Pictures in the data should be dropped; transcribe exactly the lines from the one that has "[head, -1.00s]" through the one that has "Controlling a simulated".

+++ Listed entries

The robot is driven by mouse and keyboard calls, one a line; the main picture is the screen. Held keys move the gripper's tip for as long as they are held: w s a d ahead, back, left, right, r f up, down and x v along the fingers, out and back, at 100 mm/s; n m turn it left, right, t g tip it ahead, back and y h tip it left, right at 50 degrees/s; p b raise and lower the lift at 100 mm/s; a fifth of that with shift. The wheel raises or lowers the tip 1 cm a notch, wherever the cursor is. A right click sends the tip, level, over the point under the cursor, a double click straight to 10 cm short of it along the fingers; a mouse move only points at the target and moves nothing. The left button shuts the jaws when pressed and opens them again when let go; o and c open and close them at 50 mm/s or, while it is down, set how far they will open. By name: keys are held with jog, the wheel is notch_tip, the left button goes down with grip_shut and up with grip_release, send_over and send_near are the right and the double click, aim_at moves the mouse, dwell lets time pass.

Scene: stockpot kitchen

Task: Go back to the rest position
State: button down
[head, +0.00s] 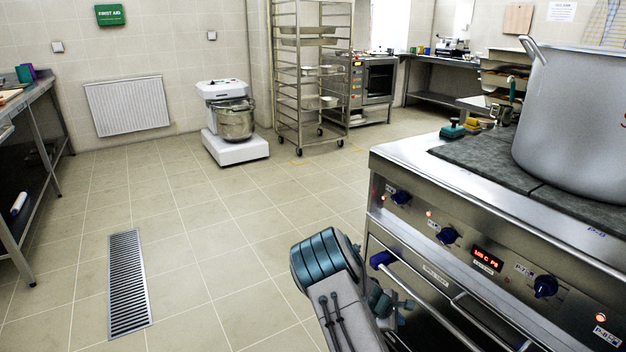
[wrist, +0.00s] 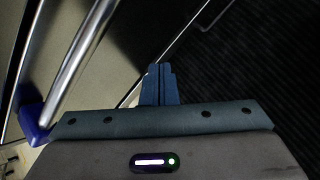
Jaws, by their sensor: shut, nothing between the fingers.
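My gripper (wrist: 160,70) shows in the wrist view with its two blue fingers together and nothing between them. It is close to the stove front, beside a metal bar handle (wrist: 75,65) with a blue end bracket (wrist: 32,122). In the head view my arm is at the lower middle, in front of the stove (head: 440,215). The fingertips cannot be made out clearly there. A large steel stockpot (head: 575,120) stands on the dark stove top (head: 478,160).
The stove's knobs and oven handle (head: 430,290) are close to my arm on the right. Tiled floor (head: 215,230) is open to the left, with a floor drain (head: 128,283). A mixer (head: 233,125) and a rack trolley (head: 313,75) stand at the back. A metal table (head: 28,95) is far left.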

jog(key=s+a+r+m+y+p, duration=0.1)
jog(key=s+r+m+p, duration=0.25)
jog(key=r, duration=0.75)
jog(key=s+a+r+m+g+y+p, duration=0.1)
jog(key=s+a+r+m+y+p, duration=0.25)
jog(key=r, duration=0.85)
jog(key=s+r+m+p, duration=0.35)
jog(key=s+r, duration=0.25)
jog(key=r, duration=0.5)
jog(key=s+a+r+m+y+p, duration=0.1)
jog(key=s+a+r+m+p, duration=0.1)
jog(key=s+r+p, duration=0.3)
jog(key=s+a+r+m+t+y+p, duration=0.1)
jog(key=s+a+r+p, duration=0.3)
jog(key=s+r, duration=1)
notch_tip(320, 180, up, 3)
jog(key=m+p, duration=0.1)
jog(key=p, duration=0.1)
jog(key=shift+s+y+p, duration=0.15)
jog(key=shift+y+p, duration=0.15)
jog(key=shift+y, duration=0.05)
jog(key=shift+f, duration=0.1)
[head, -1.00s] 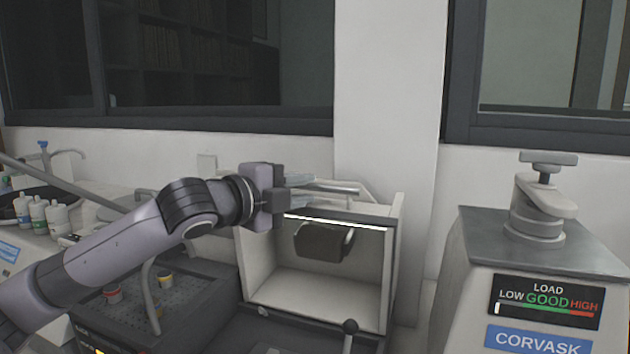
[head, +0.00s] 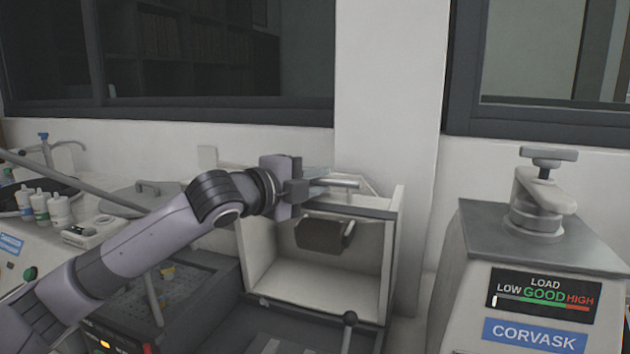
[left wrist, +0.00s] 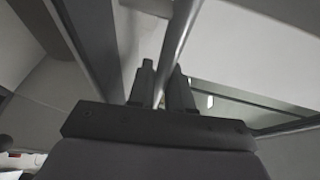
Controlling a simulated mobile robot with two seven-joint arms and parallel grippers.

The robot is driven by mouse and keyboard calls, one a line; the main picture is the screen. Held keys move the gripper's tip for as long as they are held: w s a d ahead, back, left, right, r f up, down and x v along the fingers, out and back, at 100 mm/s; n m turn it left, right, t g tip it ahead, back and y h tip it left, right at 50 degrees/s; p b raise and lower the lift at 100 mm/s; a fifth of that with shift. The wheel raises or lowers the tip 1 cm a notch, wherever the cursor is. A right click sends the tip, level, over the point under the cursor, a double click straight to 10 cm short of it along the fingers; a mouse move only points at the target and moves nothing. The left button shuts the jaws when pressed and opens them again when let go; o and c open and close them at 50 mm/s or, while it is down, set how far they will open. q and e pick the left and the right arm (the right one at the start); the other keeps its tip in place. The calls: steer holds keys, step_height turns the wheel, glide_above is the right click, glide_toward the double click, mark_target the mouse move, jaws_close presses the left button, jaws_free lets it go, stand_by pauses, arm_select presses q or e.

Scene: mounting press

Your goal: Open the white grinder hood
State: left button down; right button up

++++++

Response below:
[head, -1.00s] 
[head, +0.00s] 
[left wrist, +0.00s] 
Controlling a simulated mobile robot with two seven-joint arms and parallel grippers.

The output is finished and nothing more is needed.